0
votes

I'm trying to learn more about ARM assembly and understand what exactly is happening behind the scenes with NEON intrinsics. I'm using the latest Xcode LLVM compiler. I find that often, the assembly produced from intrinsics is actually slower than even plain naive C code.

For example this code:

void ArmTest::runTest()
{

    const float vector[4] = {1,2,3,4};
    float result[4];
    float32x4_t vA = vld1q_f32(vector);

    asm("#Begin Test");

    vA = vmulq_f32(vA, vA);

    asm("#End Test");

    vst1q_f32(result, vA);
}

Produces this output:

#Begin Test

ldr q0, [sp, #16]
stp q0, q0, [fp, #-48]
ldur    q1, [fp, #-32]
fmul.4s v0, v1, v0
str q0, [sp, #16]

#End Test

What I fail to understand is why all the loads/stores hitting the memory here? I must be missing something obvious, right? Also, how would one write this in inline assembly so that it is optimal? I would expect just a single instruction, but the output is way different.

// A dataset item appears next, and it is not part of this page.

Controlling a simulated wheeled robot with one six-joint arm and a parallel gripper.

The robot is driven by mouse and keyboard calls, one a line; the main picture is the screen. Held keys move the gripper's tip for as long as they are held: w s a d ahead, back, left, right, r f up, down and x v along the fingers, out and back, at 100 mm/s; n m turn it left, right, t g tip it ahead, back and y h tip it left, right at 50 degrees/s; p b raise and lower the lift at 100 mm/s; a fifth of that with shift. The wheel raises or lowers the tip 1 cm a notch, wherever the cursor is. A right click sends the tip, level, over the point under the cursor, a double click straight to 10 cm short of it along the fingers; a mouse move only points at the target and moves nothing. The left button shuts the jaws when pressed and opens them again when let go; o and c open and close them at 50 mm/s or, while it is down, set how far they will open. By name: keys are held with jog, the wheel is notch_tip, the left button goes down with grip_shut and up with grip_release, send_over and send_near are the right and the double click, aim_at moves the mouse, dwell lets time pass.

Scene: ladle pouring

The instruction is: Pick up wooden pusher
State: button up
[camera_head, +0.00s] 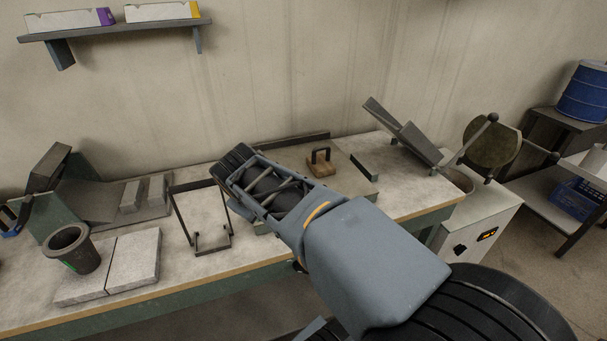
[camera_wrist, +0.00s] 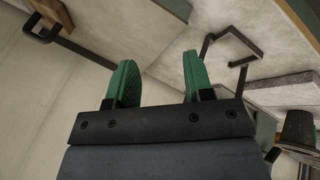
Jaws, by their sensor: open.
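The wooden pusher (camera_head: 321,168) is a small brown block with a dark handle arched over its top. It sits on a grey-beige board (camera_head: 358,183) on the workbench, just right of my arm in the head view. In the wrist view the wooden pusher (camera_wrist: 53,11) shows only partly at the top left corner, with its handle beside it. My gripper (camera_wrist: 160,60) has two green fingers, spread apart with nothing between them. The wooden pusher is outside the fingers, off to their left in the wrist view. My arm hides the fingers in the head view.
A dark wire frame (camera_head: 173,207) stands left of my arm. Further left are a dark cup (camera_head: 70,249) on pale slabs (camera_head: 135,262) and a sloped metal piece (camera_head: 90,201). A dark rail (camera_head: 262,147) runs behind the board.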

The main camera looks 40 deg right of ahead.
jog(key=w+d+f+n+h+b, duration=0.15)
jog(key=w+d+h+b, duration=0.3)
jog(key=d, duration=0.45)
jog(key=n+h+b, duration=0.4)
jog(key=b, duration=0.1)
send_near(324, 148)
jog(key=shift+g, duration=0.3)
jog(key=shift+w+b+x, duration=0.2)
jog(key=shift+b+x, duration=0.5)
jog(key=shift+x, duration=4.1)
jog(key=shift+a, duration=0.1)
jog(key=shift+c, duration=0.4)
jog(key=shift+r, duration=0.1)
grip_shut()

Please help me understand.

Thanks!

1
You should never trust compilers. Looking at your example, especially 64-bit codes are far far from halfway decent. Stop wasting time with intrinsics and checking the generated codes, but learn assembly instead. You won't get very far with intrinsics without knowing the actual instructions anyway. - Jake 'Alquimista' LEE
You should be also aware that accessing the same memory area with ARM and NEON wastes many many cycles while "switching". Therefore, if you write test functions, you should let them handle large chunk of data through multiple iterations. In your example, vector is probably initialized by ARM on the stack, and read and computed by NEON - very slow indeed. - Jake 'Alquimista' LEE
void square(float * pDst, float * pSrc, unsigned int size); <== for example. - Jake 'Alquimista' LEE

1 Answers

2
votes

You need a better test. Your test doesn't use the results of your calculation for anything so the compiler is just going through the motions to make you happy. It looks like you're compiling with -O0 which will produce a bunch of unnecessary loads and stores for debugging purposes. If you compiled with -O3, all of your code would be stripped out. I rewrote your test to preserve the results and compiled with -O3 and here are the results:

$ cat neon.c 
#include <arm_neon.h>

void runTest(const float vector[], float result[])
{
    float32x4_t vA = vld1q_f32(vector);
     vA = vmulq_f32(vA, vA);
     vst1q_f32(result, vA);
}

$ xcrun -sdk iphoneos clang -arch arm64 -S neon.c -O3
$ cat neon.s 
    .section    __TEXT,__text,regular,pure_instructions
    .globl  _runTest
    .align  2
_runTest:                               ; @runTest
; BB#0:
    ldr q0, [x0]
    fmul.4s v0, v0, v0
    str q0, [x1]
    ret lr

This code looks optimal